Everything from the first line of the records below through the line containing "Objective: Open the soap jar" is to be retyped exactly; leave out the rest.

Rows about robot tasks

● ● ● ●

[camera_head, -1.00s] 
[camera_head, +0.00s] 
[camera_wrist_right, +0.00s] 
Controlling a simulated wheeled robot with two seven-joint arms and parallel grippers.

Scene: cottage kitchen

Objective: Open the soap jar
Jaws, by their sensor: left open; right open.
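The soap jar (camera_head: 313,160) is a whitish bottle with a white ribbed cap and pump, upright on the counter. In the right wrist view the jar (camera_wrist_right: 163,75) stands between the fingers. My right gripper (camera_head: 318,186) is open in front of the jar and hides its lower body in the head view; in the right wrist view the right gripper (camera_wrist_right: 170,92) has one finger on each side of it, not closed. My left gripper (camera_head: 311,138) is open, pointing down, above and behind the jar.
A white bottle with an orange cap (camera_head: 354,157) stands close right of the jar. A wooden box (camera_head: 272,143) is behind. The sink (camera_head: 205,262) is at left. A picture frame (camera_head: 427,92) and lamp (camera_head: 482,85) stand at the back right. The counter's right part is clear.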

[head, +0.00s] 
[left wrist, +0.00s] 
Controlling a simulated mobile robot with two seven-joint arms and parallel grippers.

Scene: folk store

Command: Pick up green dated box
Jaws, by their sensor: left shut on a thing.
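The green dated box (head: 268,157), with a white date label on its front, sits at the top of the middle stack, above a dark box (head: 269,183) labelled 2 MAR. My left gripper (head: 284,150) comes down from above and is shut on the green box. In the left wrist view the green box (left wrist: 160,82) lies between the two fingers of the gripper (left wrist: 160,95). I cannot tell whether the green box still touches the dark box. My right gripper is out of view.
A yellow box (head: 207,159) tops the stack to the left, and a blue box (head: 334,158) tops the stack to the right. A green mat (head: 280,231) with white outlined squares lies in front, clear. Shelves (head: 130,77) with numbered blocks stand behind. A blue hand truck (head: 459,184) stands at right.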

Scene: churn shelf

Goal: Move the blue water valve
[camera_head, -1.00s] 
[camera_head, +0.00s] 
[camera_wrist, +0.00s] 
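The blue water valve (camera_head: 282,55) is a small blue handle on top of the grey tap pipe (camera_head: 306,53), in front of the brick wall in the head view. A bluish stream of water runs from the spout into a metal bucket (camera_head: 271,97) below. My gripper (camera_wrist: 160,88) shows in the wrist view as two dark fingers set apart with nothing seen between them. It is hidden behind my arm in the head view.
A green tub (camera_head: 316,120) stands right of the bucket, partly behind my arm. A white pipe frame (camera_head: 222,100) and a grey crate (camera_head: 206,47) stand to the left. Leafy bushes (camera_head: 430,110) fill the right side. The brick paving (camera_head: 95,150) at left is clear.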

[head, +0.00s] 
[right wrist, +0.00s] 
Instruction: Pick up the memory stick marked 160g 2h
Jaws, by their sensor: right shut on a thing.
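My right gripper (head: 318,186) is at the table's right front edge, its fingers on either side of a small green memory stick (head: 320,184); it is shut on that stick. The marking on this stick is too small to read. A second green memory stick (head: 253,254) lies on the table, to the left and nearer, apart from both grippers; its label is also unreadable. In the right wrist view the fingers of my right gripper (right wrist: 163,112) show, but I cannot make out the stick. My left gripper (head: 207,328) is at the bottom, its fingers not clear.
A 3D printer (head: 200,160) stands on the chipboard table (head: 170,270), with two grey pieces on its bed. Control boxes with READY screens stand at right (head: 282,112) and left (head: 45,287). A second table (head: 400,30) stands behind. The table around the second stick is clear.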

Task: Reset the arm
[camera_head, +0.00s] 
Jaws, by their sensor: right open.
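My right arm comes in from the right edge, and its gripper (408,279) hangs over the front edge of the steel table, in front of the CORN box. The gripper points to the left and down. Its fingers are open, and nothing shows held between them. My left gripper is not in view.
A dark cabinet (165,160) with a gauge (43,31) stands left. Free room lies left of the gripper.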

● ● ● ●

**Response**
[camera_head, -1.00s] 
[camera_head, +0.00s] 
[camera_wrist_right, +0.00s] 
Controlling a simulated wheeled robot with two seven-joint arms and parallel grippers.

Scene: cottage kitchen

Objective: Open the soap jar

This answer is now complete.